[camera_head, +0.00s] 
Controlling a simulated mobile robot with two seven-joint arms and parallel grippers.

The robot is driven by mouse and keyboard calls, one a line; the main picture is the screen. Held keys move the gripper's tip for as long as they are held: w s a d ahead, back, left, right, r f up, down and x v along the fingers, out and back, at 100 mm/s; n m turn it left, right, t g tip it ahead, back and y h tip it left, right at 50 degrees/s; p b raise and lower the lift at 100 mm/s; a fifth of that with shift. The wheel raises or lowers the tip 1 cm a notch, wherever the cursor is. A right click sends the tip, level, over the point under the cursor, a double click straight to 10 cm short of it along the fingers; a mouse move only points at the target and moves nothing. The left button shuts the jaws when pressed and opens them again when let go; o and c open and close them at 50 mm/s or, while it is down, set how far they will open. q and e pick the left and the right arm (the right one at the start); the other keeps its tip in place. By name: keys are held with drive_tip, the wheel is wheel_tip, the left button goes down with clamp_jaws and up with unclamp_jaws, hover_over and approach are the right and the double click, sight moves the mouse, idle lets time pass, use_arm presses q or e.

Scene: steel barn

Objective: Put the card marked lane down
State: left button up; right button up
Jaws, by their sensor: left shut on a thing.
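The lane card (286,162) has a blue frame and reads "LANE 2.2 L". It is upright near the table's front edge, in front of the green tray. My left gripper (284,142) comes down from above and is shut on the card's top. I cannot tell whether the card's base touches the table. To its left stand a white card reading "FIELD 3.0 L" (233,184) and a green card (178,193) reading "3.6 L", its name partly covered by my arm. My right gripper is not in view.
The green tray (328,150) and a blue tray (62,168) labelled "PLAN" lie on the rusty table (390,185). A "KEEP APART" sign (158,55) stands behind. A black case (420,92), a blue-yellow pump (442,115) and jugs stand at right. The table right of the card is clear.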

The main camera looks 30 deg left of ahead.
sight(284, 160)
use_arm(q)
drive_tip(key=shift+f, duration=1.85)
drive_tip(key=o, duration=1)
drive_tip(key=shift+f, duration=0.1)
● ● ● ●
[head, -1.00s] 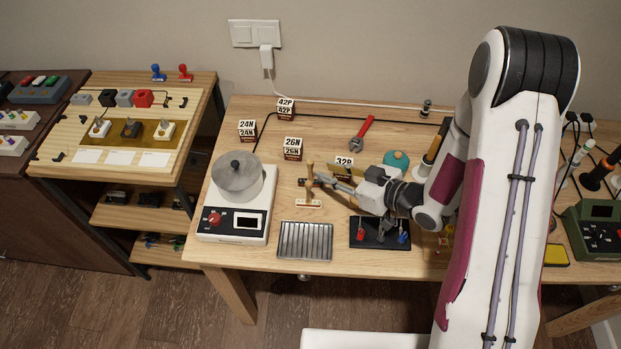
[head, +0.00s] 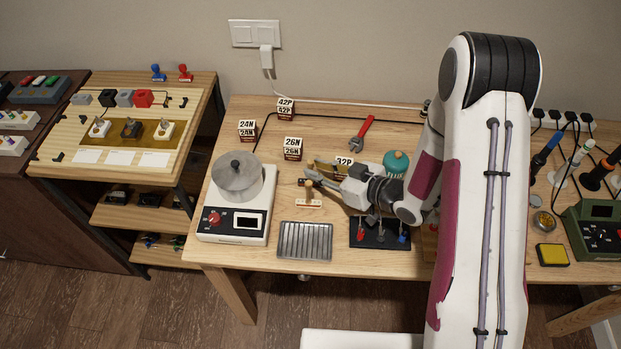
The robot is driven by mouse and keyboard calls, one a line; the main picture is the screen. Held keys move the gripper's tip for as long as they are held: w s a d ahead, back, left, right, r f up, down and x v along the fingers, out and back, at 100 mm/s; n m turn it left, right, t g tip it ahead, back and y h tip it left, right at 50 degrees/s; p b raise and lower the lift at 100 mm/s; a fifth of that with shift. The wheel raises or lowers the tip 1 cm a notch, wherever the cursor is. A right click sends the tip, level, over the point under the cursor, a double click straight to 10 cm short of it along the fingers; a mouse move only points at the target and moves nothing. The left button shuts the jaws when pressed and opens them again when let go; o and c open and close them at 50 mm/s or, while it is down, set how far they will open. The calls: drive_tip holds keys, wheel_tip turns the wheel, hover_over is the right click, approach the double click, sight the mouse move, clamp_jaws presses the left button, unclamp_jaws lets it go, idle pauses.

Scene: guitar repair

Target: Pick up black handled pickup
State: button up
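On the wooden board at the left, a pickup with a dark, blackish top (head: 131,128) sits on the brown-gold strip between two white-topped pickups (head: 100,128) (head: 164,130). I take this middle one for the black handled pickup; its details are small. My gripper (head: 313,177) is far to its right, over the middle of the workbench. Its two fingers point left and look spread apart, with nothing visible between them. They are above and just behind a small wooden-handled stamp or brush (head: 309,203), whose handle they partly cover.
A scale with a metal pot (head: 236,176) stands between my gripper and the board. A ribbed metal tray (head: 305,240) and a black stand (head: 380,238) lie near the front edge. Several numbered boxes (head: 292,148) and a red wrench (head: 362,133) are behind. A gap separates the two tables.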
● ● ● ●
Exercise aim:
Find the number of lines in which the word "Scene" occurs, and write nothing but that number.

Written response:
2